▶ _REQUIRED WORK_: Return verbatim everything from the first line through the line that contains "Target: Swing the", and stop there.

╭──

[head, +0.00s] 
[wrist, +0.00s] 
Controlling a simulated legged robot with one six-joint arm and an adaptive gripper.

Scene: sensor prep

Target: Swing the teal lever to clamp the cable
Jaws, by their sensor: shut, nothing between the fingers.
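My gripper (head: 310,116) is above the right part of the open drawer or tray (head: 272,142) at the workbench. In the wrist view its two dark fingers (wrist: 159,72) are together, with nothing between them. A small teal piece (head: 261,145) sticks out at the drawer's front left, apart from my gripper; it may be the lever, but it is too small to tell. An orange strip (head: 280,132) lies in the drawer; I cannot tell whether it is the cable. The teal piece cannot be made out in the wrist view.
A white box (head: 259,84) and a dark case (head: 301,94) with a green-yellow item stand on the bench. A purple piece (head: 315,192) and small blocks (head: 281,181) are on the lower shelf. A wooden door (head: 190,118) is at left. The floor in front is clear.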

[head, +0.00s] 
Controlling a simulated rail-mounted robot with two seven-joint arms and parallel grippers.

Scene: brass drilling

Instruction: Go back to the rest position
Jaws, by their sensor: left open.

╰──

▶ _WRITTEN ANSWER_:
[head, +0.00s] 
[wrist, +0.00s] 
Controlling a simulated legged robot with one six-joint arm and an adaptive gripper.

Scene: sensor prep

Target: Swing the teal lever to clamp the cable

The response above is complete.